Кооператив: Kabare FCS

Станція митої обробки: Konyu

Грунт: Clay loam soil

 

Середні опади: 1400mm

Середні температури: 20.5 °C

Різновид: SL 28, SL 34, Batian, Ruiru 11

Висота вирощування: 1700-1900 masl

Період цвітіння: February – April

Період збору врожаю: October –January

 

Обробка: Fully washed

Про каву:

Farm or Region History/Background

The Kabare FCS is located in Kirinyaga and is composed of 11 factories. They are on different altitudes, some of them just bordering the Mount Kenya forest. Most of the farmers delivering their cherries to Kabare are planting SL28 and SL34 varieties.

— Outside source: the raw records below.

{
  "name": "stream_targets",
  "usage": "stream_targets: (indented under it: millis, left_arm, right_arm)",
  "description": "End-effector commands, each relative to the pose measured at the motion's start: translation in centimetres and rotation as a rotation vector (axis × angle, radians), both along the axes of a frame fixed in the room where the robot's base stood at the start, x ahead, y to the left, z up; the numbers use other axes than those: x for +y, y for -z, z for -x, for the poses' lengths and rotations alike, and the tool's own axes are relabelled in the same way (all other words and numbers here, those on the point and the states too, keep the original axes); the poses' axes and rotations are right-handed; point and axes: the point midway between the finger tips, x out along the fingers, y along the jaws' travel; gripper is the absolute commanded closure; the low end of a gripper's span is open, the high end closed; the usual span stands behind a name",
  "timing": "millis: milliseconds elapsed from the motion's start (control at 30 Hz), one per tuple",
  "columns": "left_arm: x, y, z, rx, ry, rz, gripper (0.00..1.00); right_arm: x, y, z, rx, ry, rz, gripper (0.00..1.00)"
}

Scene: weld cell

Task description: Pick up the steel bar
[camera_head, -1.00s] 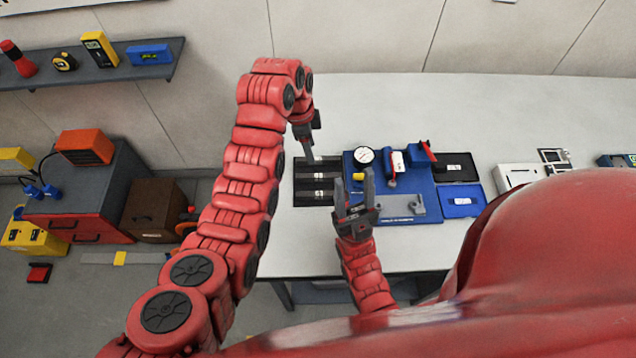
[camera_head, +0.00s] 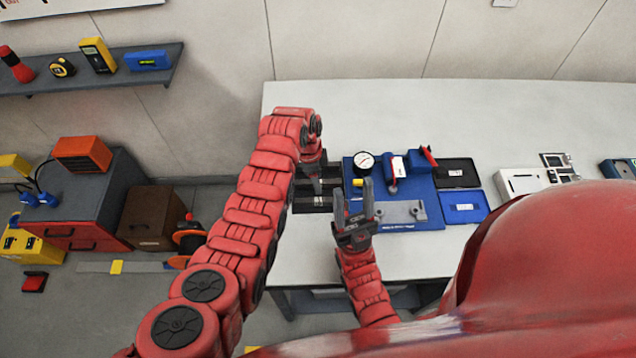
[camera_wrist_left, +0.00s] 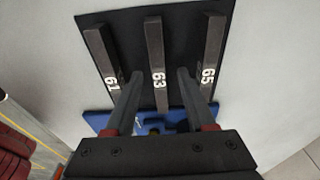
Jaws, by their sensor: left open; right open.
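Three dark steel bars lie side by side on a black tray (camera_wrist_left: 182,28) in the left wrist view. They are marked 61 (camera_wrist_left: 102,52), 63 (camera_wrist_left: 155,48) and 65 (camera_wrist_left: 213,48). My left gripper (camera_wrist_left: 159,74) is open and empty, its fingers on either side of the middle bar, 63; whether they touch it I cannot tell. In the head view my left gripper (camera_head: 318,184) is over the tray, and my arm hides most of the bars. My right gripper (camera_head: 354,190) is open and empty by the near left part of the blue fixture plate.
The blue fixture plate (camera_head: 424,205) carries a dial gauge (camera_head: 364,160), a red-handled clamp (camera_head: 427,155) and a grey bracket (camera_head: 400,211). A black tray (camera_head: 457,172) and a blue tray (camera_head: 463,207) lie right of it. The bench's back is clear.

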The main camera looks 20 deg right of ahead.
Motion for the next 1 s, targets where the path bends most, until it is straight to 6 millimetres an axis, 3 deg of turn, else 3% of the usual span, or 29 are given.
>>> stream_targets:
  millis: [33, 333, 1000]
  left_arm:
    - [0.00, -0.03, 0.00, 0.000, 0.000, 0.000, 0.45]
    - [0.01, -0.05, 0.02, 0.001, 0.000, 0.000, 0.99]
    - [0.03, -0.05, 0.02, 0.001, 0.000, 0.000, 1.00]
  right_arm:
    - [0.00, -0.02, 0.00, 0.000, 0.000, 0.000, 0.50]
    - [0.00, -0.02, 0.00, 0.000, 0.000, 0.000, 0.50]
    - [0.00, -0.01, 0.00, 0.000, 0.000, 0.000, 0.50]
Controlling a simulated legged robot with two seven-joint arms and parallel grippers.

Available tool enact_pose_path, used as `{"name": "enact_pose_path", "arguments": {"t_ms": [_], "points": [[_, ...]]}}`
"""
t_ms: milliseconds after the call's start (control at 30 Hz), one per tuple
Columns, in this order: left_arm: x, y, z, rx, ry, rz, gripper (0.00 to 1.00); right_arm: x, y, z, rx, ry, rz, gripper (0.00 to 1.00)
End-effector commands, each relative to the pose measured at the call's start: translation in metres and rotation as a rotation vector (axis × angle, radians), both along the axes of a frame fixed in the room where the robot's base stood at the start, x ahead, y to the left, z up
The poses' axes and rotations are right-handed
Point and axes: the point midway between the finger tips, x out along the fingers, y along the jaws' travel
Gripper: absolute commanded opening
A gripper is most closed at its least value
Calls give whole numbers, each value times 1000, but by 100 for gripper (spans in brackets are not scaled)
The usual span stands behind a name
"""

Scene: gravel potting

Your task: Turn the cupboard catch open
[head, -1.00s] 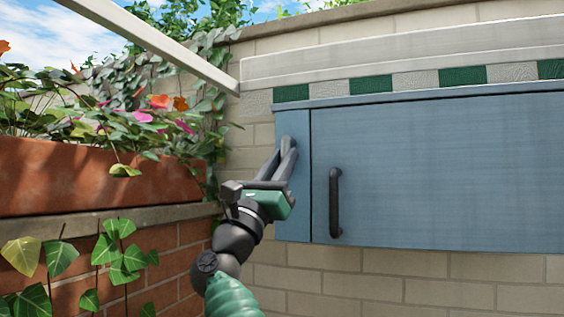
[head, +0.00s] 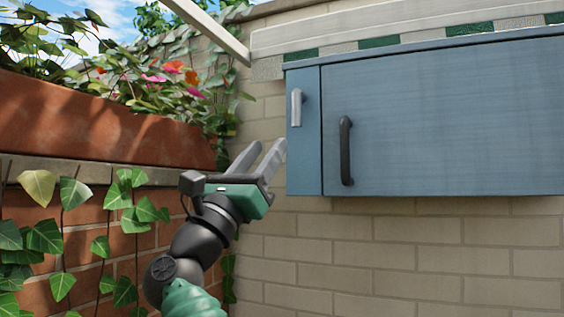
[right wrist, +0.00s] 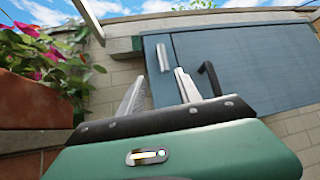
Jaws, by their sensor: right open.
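The cupboard (head: 440,120) is blue and hangs on a brick wall. Its catch (head: 296,108) is a small silver lever on the narrow left panel, hanging upright with a short bend at the top. The catch also shows in the right wrist view (right wrist: 162,58), beyond and between my fingers. The door, right of that panel, looks shut and has a dark handle (head: 346,150). My right gripper (head: 268,153) is open and empty, below and left of the catch, apart from it. It also shows in the right wrist view (right wrist: 158,80). My left gripper is not in view.
A terracotta planter (head: 100,115) with flowers stands on a brick ledge at the left. Ivy (head: 130,205) hangs in front of the ledge. A pale beam (head: 210,28) crosses at the upper left. The wall below the cupboard is clear.

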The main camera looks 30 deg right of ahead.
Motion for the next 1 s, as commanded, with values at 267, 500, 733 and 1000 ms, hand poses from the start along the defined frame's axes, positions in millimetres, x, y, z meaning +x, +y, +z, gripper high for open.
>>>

The name Konyu comes from the nearby stream, which water is also used for processing.

 

Farm / Estate Processing Techniques

The cherries are being handsorted before pulping. The parchment is then fermented overnight in tanks in order to break the sugars of the pulp. After fermentation, the parchment is then washed and graded into P1, P2, P3 and P lights. The last stage is the drying of the coffee on raised beds, which takes between 9 and 15 days.

 

Environmental/ Sustainability, Social/Community Development

The Chairman of this society is working hard toward improving the quality as well as the quality of the coffee. Most of the farmers use the cherry pulps as well as the cow manure to produce an ecological fertilizer.